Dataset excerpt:
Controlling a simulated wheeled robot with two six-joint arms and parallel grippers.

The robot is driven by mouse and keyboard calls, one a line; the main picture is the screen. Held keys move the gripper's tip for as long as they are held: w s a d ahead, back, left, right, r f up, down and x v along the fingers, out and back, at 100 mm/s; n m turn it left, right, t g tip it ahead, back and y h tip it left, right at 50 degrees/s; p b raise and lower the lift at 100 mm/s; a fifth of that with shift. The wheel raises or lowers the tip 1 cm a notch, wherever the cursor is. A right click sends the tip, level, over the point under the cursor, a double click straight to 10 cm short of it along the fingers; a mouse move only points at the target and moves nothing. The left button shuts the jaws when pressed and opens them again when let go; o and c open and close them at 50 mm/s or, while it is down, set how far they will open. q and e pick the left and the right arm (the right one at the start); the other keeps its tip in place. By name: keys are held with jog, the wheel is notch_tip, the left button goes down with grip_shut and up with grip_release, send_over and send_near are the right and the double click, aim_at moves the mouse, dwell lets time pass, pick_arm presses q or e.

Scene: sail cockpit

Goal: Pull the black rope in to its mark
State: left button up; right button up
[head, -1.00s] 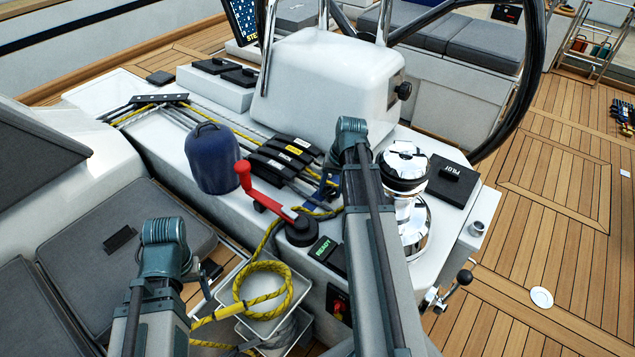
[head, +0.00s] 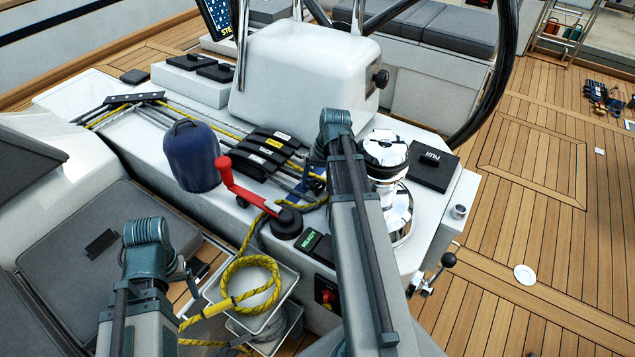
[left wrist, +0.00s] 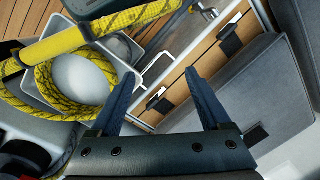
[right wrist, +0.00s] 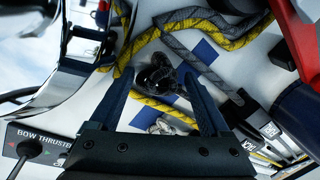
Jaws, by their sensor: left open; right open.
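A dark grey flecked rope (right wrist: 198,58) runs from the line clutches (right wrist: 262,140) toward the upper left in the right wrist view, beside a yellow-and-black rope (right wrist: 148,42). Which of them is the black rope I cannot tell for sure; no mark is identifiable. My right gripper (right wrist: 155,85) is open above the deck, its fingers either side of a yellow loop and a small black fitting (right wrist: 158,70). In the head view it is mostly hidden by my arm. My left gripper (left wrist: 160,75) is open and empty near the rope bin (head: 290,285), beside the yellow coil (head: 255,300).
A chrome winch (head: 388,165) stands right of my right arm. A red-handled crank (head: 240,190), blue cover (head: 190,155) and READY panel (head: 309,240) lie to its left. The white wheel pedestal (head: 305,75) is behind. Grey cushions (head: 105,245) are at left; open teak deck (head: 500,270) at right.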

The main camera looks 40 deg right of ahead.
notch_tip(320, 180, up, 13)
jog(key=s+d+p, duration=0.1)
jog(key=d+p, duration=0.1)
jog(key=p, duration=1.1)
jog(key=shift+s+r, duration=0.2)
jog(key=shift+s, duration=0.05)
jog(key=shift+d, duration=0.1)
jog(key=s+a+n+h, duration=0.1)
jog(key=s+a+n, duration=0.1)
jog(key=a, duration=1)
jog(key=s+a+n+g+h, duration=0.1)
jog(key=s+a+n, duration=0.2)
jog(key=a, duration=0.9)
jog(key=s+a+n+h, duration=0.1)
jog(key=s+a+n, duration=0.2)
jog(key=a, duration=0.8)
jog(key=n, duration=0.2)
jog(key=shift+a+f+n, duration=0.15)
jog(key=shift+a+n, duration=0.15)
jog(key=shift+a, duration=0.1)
* * *
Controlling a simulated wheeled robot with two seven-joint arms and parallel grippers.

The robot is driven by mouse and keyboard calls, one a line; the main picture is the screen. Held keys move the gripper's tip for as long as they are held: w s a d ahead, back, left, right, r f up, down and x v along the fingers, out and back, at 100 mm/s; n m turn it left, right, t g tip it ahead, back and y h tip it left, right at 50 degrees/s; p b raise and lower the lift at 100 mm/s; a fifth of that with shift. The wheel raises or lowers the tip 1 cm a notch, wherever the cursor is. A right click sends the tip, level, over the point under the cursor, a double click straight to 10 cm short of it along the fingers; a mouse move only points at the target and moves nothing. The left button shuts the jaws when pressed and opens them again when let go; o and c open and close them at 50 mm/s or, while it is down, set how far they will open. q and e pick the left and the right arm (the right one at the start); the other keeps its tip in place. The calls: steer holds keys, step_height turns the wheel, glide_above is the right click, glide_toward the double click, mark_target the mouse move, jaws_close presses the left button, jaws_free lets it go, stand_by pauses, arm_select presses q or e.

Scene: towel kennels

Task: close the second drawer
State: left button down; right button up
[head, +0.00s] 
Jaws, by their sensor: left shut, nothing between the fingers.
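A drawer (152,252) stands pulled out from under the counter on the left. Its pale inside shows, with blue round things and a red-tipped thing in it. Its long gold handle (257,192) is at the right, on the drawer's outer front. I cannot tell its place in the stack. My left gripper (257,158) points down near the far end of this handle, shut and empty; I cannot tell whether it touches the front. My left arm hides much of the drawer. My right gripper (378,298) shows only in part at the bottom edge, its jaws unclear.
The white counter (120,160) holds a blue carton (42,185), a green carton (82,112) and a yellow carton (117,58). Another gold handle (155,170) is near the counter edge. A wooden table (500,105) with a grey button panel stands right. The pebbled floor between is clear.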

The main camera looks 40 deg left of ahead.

Problem requirements:
Look through the records and gather each line with the word "Scene".

Answer to the exercise:
Scene: sail cockpit
Scene: towel kennels

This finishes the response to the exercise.